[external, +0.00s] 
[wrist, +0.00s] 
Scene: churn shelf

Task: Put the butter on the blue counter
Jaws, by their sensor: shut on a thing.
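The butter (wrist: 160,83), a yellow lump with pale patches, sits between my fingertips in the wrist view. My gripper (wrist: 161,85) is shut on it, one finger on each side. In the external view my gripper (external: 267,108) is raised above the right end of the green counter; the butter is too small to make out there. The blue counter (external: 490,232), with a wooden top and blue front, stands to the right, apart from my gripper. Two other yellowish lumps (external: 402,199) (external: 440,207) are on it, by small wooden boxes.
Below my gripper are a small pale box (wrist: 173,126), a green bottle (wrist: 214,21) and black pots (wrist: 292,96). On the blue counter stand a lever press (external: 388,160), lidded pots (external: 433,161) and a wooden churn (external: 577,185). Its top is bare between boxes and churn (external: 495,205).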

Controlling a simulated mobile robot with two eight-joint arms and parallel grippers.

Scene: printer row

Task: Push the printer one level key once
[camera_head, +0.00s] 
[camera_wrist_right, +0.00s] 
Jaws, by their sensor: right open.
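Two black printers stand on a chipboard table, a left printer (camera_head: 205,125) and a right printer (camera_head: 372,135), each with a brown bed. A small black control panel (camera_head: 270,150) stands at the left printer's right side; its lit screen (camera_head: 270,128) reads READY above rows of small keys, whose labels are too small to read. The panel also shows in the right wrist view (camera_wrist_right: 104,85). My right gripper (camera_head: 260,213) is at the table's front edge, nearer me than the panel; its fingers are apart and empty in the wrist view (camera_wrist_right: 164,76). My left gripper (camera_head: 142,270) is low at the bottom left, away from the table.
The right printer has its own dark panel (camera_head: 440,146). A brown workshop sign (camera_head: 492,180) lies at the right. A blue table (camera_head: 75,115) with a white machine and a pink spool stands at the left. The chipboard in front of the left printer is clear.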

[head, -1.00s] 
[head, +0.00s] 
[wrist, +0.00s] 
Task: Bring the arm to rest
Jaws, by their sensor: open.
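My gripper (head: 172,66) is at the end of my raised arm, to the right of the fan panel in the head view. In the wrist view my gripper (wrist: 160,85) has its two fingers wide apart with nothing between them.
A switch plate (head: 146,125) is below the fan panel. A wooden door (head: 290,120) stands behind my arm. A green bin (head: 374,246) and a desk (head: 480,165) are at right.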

################

**WRITTEN EXERCISE**. How many lines in the entries contain the string "Task"? Answer with the number only.

**ANSWER FOR THIS EXERCISE**. 3